It’s easy for youtube’s engineers to spot fake views since they can see data that the general public doesn’t have access to. But what about the rest of us? A lot of video contests use youtube views as part of an entry’s score. How can you tell if a contestant is cheating by ordering fake views?
Unfortunately you can’t….at least not for sure. But these scammers leave a lot of clues so it’s easy to spot views that are probably fake. Let’s take a look at a youtube video from a channel that hosts close to 300 self-help/get rich quick videos. It’s is run by some dude who wants to teach you how to apply martial arts lessons to the world of real estate….or something like that. Yes I’m being serious.
WOWEE! 2.1 million youtube views! That guy is gonna be the next PSY! Or maybe not. Maybe he’s a con artist who bought millions of fake youtube views because he wants to make it look like he’s popular so that suckers buy his book or send him donations. I’m not saying that’s the case….I’m just saying MAYBE that’s what’s happening here. Why do I think that some of those 2.1 million views might be fake? Here’s a quick run down of all the red flags I see in this screenshot:
1. The view count is suspiciously high: You should always be suspicious when you come across a video that has an inexplicably high view count. Regular youtube users understand what types of videos get a lot of views and this particular video just doesn’t feel like it should be popular.
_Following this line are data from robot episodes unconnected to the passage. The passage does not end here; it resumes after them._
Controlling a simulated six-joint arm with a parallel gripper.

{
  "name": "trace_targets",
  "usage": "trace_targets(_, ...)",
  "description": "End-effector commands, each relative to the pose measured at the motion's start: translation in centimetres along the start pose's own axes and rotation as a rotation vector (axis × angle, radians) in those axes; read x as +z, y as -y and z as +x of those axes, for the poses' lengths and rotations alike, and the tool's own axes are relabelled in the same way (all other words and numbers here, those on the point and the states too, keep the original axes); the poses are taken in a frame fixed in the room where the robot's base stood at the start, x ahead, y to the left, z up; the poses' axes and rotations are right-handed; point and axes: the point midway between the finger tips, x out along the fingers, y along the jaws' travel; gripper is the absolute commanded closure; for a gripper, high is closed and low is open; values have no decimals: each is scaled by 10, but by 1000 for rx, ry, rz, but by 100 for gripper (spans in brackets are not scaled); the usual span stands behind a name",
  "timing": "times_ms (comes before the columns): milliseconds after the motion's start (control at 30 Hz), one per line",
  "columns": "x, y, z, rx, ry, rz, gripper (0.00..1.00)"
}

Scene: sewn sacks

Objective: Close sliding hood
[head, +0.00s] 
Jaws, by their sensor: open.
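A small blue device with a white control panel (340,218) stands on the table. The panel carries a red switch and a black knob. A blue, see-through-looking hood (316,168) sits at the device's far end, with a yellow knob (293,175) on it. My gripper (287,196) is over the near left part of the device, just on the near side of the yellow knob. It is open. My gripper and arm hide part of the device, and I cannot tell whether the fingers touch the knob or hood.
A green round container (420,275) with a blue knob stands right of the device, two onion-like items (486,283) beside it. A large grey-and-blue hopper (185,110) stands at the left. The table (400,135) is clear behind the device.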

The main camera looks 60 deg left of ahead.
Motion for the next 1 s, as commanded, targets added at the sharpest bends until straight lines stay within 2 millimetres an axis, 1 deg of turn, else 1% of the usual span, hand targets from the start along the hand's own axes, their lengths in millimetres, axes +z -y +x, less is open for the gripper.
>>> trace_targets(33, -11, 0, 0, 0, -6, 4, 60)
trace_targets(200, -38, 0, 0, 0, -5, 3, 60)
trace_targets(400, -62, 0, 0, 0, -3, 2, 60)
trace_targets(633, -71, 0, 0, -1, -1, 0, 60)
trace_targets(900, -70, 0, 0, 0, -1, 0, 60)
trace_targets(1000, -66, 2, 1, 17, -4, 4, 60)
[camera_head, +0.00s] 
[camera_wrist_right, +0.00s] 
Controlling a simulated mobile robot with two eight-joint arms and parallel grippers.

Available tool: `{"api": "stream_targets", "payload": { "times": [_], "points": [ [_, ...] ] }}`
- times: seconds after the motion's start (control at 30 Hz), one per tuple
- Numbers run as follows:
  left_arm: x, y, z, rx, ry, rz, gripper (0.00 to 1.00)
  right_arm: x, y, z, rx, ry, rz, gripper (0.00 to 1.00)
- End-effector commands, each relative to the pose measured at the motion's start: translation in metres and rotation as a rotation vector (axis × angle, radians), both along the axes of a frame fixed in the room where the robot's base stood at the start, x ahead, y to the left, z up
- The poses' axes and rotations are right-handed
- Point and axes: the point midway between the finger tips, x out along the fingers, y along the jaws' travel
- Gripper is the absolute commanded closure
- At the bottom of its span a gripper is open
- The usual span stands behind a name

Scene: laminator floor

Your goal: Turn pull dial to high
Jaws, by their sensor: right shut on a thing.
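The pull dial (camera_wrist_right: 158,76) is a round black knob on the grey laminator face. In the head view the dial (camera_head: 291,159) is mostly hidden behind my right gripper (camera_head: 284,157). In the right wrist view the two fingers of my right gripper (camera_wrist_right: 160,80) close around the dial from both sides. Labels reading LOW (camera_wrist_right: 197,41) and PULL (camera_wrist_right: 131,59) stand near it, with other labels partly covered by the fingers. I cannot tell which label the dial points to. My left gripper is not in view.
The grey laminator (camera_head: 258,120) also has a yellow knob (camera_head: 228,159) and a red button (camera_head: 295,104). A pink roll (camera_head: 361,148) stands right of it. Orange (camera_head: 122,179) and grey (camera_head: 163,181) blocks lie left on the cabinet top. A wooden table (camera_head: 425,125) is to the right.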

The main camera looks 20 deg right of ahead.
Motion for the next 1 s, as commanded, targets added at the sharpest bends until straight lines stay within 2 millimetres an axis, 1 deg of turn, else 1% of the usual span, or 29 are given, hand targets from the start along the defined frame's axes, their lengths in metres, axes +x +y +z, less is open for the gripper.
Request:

Would 2.1 million people really watch a 9 minute long get-rich-quick video?
2. The channel has a relatively low number of subscribers: 10,994 subscribers might sound like a lot but that’s a ridiculously small number for anyone who is getting hundreds of thousands or even millions of views on most of their videos. Here, check out the stats for a GOOD youtube channel; The Final Cut King. The FCK (heh) gets about a million views for each of his videos. But unlike the real estate guy he has more than 220,000 subscribers. Those are numbers that actually make sense.
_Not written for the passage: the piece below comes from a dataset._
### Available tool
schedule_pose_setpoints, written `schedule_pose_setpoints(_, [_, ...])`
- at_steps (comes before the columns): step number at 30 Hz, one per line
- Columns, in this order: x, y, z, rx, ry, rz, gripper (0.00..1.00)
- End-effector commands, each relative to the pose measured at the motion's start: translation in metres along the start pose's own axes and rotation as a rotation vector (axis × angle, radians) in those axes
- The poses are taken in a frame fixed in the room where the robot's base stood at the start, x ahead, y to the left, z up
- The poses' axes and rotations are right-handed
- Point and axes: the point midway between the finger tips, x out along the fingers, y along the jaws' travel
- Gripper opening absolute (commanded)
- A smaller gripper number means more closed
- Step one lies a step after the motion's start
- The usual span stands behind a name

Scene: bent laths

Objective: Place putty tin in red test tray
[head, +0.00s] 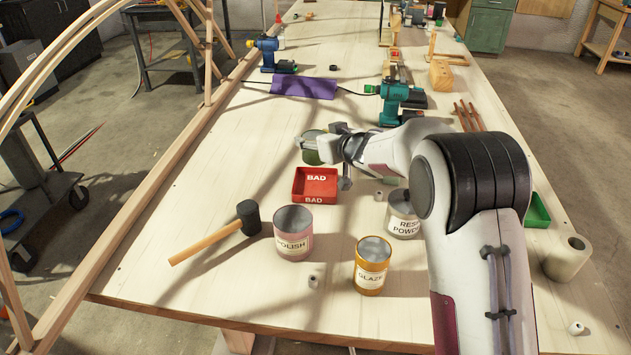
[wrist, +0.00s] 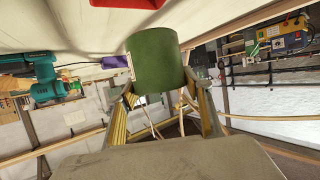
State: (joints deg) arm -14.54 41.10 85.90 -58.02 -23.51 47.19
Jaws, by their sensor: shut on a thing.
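A green tin (head: 312,155) is held by my gripper (head: 322,143), just behind the red tray in the head view. Its label cannot be read, but no other tin in view reads putty. In the wrist view the green tin (wrist: 158,62) sits between the two fingers, with a pale label edge on its left side. The red test tray (head: 300,197), marked BAD, lies on the bench and looks empty. A red strip of the tray (wrist: 140,3) shows at the top of the wrist view. The tin is outside the tray; its height above the bench is hard to tell.
Tins marked POLISH (head: 293,232), GLAZE (head: 371,267) and RESIN POWDER (head: 403,222) stand in front of the tray. A mallet (head: 222,232) lies at the left. A green tray (head: 537,210) is partly behind my arm.

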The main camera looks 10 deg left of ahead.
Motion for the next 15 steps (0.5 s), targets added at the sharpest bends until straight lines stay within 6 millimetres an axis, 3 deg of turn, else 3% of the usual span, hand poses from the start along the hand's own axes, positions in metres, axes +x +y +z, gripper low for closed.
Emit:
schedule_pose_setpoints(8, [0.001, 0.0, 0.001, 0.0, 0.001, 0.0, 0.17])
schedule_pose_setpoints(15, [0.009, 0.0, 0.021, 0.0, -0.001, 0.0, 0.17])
3. The video only has 2,254 likes: Guess what? You can buy likes and comments on fiverr too. But those are way more expensive than views. So people who buy fake views sometimes don’t even bother ordering fake likes and comments. Consequently the stats for those videos are totally lopsided. It’s just not realistic that only 1/10th of 1% of the people who watch a youtube video will click the thumbs up or thumbs down button.
4. The video only has 20 dislikes: Few scammers are going to be smart enough to order DISLIKES. Two million views and only 20 dislikes just scream fraud to me. If millions of people had actually watched this video a few thousand of them would have clicked the thumbs-down button. That’s just how things work on youtube.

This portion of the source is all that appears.